More than a simple beach clean-up, the students meticulously record and track what is collected to provide invaluable data to global efforts to reduce debris in the world’s oceans.

 

“For the last 13 years that I’ve been here, Year 9s and 10s have been acting as leaders and custodians for the ocean and conducting those marine debris audits, facing any challenges that we come up against,” Sarah says.

“We've seen different things wash up, we've seen things that don't wash up anymore.”

 

Most recently, bits of foam of all sizes have been the most common type of waste to wash up on Christmas Island’s beaches, which requires students to diligently sift the smaller pieces out of the sand to distinguish whether an object is foam or just a small shell.

 

But whether in the form of aluminium cans, glass bottles, footwear, lightbulbs – and once, the wooden head of a rocking horse – all debris is collected and catalogued.

 

It might seem miraculous to have a cohort of teenagers so willing to spend time cleaning up their community, but Christmas Island’s unique ecosystem provides ready examples of the difference they are making.

 

Sarah recalls a particular event at their last audit of Greta Beach that drove the point home.

 

“Greta Beach is one of the only really sandy beaches where the turtles come back and lay their eggs,” she says.

 

“At our last audit, we had a turtle hatch up through the rubbish, but a lot of the time they just can’t hatch and the turtles can’t lay when they come to shore because there’s just too much rubbish there.”

 

Like a baby turtle hatching on Greta Beach, the students who graduate on Christmas Island have a long journey ahead of them as they enter adulthood.

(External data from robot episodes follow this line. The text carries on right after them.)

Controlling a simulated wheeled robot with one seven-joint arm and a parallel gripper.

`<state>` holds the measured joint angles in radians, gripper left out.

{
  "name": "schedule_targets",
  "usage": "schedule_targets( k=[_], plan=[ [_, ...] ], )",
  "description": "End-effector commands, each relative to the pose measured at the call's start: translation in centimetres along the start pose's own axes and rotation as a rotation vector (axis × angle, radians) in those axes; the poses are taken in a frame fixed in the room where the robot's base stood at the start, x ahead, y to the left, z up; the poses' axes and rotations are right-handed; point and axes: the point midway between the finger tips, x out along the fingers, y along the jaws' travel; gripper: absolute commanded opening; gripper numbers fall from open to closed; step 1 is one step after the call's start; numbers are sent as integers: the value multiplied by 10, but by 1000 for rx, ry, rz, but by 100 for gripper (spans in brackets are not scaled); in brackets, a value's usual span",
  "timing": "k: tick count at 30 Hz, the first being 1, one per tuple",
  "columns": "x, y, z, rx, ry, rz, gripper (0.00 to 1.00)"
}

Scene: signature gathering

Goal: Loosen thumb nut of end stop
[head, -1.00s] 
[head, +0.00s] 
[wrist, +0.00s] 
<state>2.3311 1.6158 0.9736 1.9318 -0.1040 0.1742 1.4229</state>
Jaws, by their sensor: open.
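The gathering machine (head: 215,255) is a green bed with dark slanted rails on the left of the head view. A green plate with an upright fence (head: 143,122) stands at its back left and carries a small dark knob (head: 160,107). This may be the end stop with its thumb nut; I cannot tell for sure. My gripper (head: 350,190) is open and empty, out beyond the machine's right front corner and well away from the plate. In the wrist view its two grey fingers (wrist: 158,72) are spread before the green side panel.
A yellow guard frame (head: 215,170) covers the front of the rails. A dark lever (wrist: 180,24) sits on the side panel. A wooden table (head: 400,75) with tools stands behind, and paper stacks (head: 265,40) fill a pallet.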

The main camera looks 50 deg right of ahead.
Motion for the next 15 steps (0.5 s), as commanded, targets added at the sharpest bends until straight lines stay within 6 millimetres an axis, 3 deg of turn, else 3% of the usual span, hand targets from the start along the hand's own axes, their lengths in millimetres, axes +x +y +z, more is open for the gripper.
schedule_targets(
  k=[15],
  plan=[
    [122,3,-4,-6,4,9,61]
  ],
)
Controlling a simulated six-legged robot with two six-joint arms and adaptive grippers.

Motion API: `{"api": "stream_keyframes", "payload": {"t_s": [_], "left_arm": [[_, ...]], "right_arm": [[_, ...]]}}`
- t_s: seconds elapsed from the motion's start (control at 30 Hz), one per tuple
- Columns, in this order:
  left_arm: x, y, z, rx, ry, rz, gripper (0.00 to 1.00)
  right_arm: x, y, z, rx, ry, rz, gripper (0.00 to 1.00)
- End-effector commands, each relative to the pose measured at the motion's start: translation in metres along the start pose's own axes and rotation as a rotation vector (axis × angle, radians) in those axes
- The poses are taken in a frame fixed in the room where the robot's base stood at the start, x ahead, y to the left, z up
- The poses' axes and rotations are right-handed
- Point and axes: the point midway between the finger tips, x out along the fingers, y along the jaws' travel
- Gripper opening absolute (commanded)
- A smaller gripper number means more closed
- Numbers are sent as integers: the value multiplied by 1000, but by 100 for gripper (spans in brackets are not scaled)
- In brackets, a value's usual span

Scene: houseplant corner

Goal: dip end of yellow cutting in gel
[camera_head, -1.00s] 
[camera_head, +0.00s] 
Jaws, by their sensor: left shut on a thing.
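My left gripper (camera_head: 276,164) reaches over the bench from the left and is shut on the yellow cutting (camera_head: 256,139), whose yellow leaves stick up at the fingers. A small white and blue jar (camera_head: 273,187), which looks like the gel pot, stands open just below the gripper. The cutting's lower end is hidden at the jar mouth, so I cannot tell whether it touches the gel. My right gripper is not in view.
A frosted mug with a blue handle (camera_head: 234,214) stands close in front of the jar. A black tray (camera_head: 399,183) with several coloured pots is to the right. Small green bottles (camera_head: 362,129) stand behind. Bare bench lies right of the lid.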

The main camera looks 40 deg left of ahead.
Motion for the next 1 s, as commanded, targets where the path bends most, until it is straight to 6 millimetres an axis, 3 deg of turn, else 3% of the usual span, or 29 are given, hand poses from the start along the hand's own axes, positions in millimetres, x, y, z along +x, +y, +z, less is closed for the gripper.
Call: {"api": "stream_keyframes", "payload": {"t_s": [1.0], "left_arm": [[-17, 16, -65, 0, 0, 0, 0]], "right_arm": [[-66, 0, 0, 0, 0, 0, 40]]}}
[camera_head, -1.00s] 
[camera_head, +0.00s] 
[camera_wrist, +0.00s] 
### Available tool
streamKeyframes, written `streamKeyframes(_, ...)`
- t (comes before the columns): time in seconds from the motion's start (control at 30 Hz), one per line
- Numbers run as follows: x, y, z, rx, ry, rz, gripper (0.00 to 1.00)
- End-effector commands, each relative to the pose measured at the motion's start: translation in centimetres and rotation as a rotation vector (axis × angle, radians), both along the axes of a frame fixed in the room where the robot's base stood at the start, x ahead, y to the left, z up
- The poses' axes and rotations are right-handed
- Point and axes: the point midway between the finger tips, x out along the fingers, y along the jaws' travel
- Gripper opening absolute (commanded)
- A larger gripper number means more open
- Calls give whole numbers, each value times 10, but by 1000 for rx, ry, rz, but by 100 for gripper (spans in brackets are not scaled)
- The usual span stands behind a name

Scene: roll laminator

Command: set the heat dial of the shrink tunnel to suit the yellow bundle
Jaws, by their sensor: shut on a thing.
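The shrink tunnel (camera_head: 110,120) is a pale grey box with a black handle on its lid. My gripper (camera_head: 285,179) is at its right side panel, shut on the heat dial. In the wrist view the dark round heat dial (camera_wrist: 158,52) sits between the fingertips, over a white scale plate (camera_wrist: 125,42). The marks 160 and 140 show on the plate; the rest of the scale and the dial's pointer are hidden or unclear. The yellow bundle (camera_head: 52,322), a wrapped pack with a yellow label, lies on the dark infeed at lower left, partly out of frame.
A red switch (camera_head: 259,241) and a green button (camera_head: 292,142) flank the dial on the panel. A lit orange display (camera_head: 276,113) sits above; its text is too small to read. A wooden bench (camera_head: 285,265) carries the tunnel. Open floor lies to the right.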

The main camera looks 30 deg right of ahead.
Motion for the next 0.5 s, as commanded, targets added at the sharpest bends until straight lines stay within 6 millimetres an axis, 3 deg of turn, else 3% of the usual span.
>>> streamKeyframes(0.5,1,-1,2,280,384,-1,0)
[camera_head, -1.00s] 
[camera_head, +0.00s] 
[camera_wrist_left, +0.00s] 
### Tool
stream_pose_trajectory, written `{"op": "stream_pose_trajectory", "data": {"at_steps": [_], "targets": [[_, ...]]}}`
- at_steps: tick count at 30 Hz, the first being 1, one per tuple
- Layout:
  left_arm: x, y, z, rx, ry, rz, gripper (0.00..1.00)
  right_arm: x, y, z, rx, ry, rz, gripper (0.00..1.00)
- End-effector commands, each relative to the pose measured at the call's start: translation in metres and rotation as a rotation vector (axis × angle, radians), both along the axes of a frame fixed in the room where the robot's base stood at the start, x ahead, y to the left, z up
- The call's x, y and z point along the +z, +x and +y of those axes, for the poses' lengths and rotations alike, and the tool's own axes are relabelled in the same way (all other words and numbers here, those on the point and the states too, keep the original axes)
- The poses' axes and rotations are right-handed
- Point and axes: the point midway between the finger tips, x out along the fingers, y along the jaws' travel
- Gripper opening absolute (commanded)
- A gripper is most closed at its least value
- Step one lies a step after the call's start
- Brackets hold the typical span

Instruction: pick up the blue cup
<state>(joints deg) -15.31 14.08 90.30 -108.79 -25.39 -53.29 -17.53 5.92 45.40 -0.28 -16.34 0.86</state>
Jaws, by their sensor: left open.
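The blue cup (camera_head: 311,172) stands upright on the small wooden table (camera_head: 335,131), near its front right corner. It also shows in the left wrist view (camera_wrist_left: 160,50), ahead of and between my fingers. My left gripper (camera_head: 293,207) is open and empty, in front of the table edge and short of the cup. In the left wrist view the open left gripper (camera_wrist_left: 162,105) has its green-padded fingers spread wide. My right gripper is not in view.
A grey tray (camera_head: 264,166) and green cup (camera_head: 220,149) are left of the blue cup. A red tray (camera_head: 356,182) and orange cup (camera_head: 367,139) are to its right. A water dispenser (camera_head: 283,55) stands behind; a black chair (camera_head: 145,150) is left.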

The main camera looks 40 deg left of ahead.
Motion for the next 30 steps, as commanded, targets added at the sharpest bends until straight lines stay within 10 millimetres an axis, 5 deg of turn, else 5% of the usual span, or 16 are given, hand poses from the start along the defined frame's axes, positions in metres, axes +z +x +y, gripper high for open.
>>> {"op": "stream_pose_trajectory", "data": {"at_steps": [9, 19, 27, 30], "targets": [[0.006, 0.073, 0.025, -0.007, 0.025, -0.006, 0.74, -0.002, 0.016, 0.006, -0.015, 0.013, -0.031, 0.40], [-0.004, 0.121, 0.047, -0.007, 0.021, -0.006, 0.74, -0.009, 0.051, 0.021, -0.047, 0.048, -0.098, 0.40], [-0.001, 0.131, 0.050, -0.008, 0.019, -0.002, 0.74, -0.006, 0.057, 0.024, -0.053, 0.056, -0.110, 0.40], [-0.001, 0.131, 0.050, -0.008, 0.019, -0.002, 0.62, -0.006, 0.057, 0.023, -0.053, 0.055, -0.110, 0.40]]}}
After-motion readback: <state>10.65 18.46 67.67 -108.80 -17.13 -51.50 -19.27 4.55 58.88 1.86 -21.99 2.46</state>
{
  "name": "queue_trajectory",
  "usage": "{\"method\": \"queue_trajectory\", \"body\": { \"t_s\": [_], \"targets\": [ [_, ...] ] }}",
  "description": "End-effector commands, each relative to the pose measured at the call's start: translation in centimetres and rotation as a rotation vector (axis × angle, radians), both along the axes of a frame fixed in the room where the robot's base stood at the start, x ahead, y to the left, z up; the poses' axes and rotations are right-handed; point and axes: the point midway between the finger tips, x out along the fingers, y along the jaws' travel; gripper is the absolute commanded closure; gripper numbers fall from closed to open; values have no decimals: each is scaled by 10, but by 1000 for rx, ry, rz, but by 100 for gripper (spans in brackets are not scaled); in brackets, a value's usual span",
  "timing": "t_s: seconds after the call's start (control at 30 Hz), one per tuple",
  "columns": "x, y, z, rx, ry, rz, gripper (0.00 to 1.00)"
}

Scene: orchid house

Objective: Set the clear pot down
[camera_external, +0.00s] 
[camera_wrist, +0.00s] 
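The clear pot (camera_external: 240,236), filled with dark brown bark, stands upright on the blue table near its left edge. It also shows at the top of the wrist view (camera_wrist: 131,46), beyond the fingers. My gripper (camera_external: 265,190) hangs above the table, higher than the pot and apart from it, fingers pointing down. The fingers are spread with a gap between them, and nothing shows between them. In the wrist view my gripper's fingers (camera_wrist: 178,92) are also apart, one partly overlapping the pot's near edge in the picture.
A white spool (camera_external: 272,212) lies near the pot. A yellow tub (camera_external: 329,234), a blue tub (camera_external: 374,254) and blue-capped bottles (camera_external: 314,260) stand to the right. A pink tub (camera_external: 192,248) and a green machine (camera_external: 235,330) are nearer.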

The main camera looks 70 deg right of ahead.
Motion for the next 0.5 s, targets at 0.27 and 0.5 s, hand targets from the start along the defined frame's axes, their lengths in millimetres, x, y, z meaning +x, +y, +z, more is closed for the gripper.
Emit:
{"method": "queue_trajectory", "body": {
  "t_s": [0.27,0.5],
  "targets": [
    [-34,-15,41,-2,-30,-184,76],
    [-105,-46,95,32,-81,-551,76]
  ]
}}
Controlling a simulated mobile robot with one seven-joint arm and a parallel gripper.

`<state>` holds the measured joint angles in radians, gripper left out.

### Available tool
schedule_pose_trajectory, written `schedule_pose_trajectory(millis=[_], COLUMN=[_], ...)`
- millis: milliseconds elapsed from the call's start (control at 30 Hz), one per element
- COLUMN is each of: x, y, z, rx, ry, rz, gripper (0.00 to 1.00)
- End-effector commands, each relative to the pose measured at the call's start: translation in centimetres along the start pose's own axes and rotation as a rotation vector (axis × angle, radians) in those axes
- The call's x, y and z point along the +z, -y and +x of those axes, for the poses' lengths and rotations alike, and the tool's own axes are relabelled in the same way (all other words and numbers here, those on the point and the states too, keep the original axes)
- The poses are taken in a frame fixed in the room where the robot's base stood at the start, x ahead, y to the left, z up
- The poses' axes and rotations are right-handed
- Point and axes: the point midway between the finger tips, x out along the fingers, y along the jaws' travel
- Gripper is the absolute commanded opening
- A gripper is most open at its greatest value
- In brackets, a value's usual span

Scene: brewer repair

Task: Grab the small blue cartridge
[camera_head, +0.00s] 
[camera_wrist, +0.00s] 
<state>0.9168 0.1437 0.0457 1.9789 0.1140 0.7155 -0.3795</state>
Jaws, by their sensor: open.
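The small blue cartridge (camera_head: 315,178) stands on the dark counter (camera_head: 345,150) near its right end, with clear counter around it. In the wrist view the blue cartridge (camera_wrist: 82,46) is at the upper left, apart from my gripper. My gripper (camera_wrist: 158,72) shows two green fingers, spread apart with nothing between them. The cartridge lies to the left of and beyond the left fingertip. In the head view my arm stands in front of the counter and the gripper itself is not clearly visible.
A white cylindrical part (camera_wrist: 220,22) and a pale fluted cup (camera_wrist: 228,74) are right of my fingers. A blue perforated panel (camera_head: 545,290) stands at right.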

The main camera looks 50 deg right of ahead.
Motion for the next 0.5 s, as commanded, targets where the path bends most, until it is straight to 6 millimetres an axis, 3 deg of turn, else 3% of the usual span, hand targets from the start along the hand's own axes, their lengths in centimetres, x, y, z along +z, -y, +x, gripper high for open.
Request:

Who knows what the future holds for Saufi, a talented poet, or Jun, whose passion is art?

 

For some, like Fatihah, pursuing her dream to work in the health sector will force her to leave the safe cocoon of Christmas Island, but like the baby turtle that returns to the same beach as an adult, she will always feel the pull of home.

 

Through the new marine park and the efforts of educators like Sarah and the students that follow in her footsteps, the ocean she left will hopefully be waiting for her when she does.